### [Given data]

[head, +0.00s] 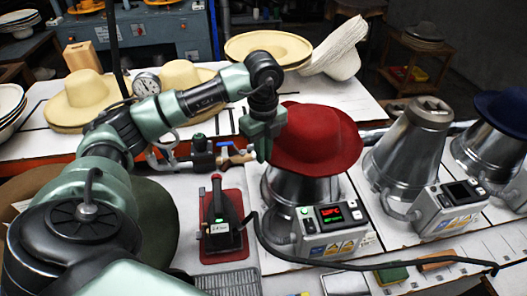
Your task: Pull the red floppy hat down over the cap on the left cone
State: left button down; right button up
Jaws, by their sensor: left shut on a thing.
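The red floppy hat (318,140) sits over the top of the left cone (290,190), a grey metal cone on a base with a lit control box (338,218). Its brim spreads wide and droops around the cone. Any cap under the hat is hidden. My left gripper (262,152) is at the hat's left brim edge and is shut on the brim; its fingertips show only small. My right gripper is not in the view.
A second bare metal cone (408,150) stands to the right, then another with a dark blue hat (508,110). A black iron (221,215) on a red mat stands left of the left cone. A black cable (400,262) crosses the front. Straw hats (88,98) lie behind.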

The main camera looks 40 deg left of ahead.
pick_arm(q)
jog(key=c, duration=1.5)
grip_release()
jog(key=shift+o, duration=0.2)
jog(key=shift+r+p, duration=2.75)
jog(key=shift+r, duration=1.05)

### [What the exercise asks]
Copy out every line with the word "down".

### [Answer]
Your task: Pull the red floppy hat down over the cap on the left cone
State: left button down; right button up

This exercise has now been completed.